Ground Grid Design

[CuriousElectron]

Does available fault contribution from the utility determine the ground grid design of a facility? I'm thinking in terms of GPR, which is a function of fault current. In situations where the available fault duty is unknown, it sounds it may be better to be on the conservative side and design the system with a low ground impedance.
Just sharing my thoughts out loud

Thanks,
EE

 

[7anoter4]

I am not so sure this is always the right thing to do in order to reduce EPR. In IEEE 80/2013 chpt.15.4 “Effect of substation ground resistance” is stated that decreasing the grounding grid resistance it may increase the Ig [the part of the fault current flowing through grounding grid]. Usually when this resistance is negligible with respect the other impedances involved in Ig equivalent impedance it could be o.k. However if the other impedance are negligible with respect to ground resistance then Ig≈V/Rg and EPR=Ig*Rg =V.
First the grounding grid resistance depends mostly on soil resistivity and area and less on the grid itself that means we cannot decrease more the grounding grid by change the grid assemble.
Let's take an example.
Substation area=30x30=900 sqm
Soil resistivity[ρ]=1000 Ωm
System short-circuit power=6000 MVA
System voltage=110 kV
Rs[circular metal plate at zero depth]= Rg=ρ/4√π/A=14.77 Ω
Let’s take a grid of 11 columns and 11 rows at 0.5 m depth.

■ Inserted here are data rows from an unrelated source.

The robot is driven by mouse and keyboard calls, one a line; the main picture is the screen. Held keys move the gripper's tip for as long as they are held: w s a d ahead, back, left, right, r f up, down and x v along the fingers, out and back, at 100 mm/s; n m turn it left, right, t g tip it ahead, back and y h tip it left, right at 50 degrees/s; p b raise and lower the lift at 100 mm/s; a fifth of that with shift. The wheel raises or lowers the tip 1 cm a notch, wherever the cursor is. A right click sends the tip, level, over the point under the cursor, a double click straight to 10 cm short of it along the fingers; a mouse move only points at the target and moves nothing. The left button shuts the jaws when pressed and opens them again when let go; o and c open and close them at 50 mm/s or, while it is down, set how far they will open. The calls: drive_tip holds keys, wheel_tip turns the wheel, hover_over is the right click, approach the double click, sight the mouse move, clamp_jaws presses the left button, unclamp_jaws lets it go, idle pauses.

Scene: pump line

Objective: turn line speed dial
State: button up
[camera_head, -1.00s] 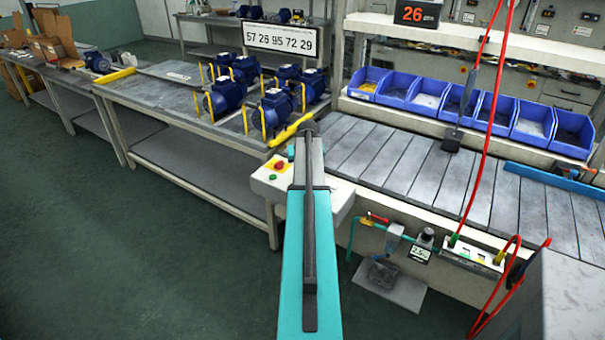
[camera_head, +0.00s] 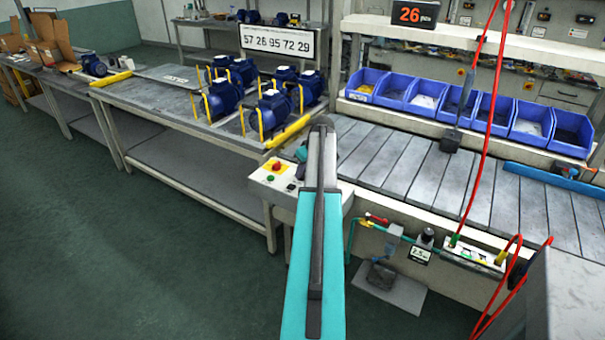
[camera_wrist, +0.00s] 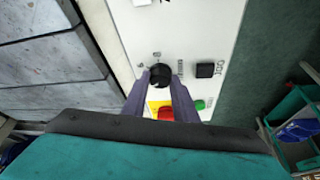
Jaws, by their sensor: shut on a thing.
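The line speed dial is a small round black knob (camera_wrist: 159,75) on a white control panel (camera_wrist: 190,25) in the wrist view, with marks printed around it. My gripper (camera_wrist: 160,82) is shut on the knob, one finger on each side. In the head view the control box (camera_head: 264,190) stands at the end of the conveyor, and my arm hides the dial and my fingers there. A red stop button (camera_wrist: 166,114) on a yellow plate lies just below the knob, partly between my fingers.
A green button (camera_wrist: 199,104) and a black square switch (camera_wrist: 205,70) sit right of the knob. The slatted conveyor (camera_head: 400,160) runs to the right. Blue pumps (camera_head: 222,98) stand on the bench (camera_head: 150,105) to the left. Red hoses (camera_head: 484,130) hang at right.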

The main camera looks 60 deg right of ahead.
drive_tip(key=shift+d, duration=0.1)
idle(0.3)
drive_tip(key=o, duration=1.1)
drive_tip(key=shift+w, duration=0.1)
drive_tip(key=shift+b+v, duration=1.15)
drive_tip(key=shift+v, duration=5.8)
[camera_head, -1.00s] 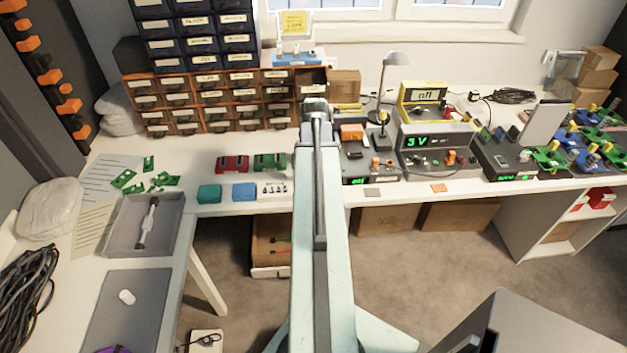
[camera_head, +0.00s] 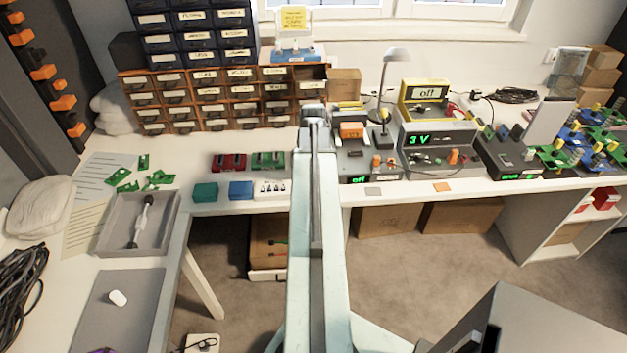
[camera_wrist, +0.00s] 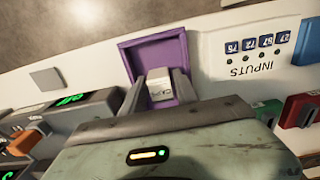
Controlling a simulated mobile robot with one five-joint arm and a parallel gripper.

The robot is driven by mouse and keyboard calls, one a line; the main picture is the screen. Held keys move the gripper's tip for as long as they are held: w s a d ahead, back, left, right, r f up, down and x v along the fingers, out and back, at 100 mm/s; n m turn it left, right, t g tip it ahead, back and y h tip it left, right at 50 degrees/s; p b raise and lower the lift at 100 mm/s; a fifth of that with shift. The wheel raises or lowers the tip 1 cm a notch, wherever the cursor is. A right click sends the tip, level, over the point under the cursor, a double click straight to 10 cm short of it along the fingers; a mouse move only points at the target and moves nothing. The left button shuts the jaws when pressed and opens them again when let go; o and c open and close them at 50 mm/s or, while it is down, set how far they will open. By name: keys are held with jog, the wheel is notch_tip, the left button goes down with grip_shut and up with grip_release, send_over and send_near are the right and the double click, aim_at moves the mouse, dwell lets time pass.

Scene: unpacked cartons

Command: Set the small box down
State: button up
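In the wrist view a small pale box (camera_wrist: 160,84) with dark lettering sits between the two fingertips of my gripper (camera_wrist: 159,88). The fingers appear shut on its sides. A square purple tray (camera_wrist: 126,57) with a raised rim lies beyond and around the box in that view. I cannot tell whether the box touches the tray floor. In the head view my arm hides the gripper, the small box and this tray.
Beside the purple tray is a white panel marked INPUTS (camera_wrist: 246,72), with blue number tiles. Green (camera_wrist: 268,111) and red (camera_wrist: 301,109) blocks stand near my gripper. Powered instruments (camera_head: 437,142) are right of my arm, drawer cabinets (camera_head: 207,97) behind. The bench's front edge is close.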

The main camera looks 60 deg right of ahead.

Rg=ρ[1/LT+1/√20A(1+1/1+h√20/A)]
Rg=15.9 Ω
If[the rms value of symmetrical ground fault current]=6000/√3/110=31.49 kA
Zsystem=V^2/MVA=110^2/6000=2.017 Ω
That means if the fault current return entirely to the source then If will be this value.
Since the current is forced to flow through the grounding resistance the current will be
Isys=Ig=V/√3/(Rg+jXsys)=110/√3/(15.9+j2.017)=3.96 kA EPR=Ig*Rg=63 kV
If we take the minimum grounding resistance Rg=14.77 Ig=4.2 kA and EPR=62.9 kV.